What is required: Collect all the lines that mention the word "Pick".

# Start of Provided data

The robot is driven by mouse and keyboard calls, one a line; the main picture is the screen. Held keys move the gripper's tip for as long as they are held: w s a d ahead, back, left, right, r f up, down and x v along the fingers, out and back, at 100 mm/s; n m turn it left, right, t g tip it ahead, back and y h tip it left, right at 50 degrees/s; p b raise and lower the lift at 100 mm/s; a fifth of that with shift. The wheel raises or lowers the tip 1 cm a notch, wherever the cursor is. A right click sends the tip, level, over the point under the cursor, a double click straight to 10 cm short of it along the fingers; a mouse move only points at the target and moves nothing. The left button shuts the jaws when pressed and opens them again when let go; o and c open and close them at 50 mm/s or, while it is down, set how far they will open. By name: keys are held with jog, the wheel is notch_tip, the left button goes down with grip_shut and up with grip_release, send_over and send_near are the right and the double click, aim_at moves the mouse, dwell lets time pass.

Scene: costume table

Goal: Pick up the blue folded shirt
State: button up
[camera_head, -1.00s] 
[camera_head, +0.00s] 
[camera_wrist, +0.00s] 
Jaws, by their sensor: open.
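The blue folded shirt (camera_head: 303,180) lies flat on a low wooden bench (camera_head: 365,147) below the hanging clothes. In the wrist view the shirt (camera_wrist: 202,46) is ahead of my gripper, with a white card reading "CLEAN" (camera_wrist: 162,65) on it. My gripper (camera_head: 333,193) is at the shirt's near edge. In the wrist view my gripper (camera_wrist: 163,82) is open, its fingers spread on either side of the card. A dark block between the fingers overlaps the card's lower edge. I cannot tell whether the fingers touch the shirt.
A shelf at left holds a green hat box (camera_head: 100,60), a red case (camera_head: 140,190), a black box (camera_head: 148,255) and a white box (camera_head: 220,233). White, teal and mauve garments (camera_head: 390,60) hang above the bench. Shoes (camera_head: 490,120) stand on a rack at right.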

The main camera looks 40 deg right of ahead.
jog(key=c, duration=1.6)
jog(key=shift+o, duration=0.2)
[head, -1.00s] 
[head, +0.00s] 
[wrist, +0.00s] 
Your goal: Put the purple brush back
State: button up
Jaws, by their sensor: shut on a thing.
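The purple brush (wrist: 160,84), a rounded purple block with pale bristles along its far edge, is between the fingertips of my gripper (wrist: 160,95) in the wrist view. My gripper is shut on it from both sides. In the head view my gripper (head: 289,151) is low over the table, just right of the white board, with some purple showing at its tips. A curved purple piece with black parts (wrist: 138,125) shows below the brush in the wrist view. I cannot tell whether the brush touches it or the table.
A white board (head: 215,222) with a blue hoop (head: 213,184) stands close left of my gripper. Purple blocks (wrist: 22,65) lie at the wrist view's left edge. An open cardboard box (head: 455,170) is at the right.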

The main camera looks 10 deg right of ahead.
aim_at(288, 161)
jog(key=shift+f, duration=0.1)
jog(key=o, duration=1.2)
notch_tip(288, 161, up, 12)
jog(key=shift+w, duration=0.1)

# End of Provided data
# Start of Provided data

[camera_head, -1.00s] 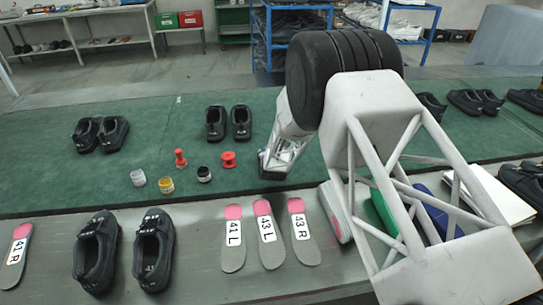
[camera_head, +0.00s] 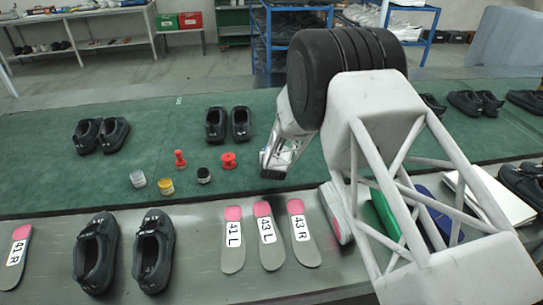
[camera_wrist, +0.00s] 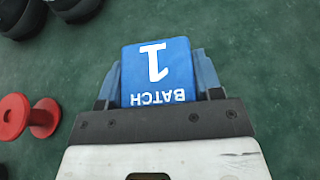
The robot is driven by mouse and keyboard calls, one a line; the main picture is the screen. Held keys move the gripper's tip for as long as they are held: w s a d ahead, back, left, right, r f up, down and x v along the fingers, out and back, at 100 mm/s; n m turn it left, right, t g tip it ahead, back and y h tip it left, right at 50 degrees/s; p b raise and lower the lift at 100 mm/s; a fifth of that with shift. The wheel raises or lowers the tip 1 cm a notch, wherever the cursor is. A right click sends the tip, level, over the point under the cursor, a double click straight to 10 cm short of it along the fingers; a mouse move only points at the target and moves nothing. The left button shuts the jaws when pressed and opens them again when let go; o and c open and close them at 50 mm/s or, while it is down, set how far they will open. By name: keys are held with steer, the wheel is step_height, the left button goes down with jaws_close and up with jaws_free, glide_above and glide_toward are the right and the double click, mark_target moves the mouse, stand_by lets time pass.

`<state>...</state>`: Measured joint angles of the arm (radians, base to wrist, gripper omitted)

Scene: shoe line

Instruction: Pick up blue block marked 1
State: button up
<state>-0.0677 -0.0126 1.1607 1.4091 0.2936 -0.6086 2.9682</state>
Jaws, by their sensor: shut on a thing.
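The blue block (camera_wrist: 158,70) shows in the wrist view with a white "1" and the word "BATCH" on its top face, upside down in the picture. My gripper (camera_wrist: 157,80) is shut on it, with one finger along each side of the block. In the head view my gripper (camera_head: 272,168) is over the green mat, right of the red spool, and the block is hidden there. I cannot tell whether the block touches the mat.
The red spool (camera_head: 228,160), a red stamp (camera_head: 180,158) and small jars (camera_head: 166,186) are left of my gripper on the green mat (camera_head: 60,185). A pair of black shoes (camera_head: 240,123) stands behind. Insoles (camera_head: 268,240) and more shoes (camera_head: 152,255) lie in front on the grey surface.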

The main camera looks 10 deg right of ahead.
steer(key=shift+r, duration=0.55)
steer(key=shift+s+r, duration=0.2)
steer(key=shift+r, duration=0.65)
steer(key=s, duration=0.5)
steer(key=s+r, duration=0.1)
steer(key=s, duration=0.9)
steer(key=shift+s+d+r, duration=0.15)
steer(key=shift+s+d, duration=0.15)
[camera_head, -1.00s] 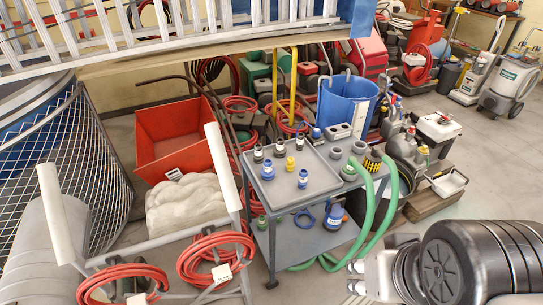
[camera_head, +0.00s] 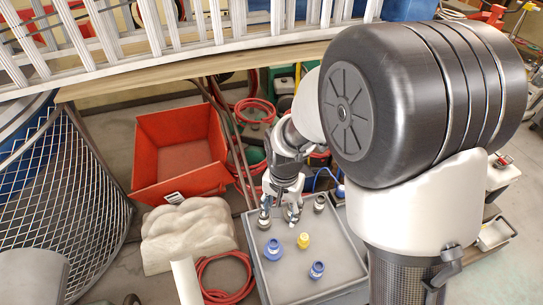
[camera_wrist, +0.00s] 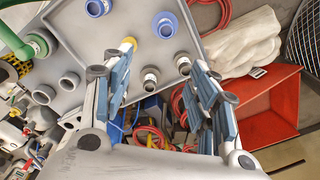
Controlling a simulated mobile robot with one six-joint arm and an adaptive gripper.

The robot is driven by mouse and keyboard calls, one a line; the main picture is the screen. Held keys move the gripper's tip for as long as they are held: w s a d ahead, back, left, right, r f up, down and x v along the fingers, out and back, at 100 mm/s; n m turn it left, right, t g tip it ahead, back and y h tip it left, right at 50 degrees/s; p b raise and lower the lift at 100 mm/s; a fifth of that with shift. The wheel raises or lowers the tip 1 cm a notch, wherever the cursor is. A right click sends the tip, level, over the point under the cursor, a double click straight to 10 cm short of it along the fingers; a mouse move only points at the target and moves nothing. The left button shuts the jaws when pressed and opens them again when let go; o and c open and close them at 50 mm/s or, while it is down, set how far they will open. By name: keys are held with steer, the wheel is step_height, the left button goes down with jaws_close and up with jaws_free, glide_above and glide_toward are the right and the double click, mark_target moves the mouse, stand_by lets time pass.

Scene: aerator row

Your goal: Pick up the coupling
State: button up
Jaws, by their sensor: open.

# End of Provided data

Output:
Goal: Pick up the blue folded shirt
Instruction: Pick up blue block marked 1
Your goal: Pick up the coupling

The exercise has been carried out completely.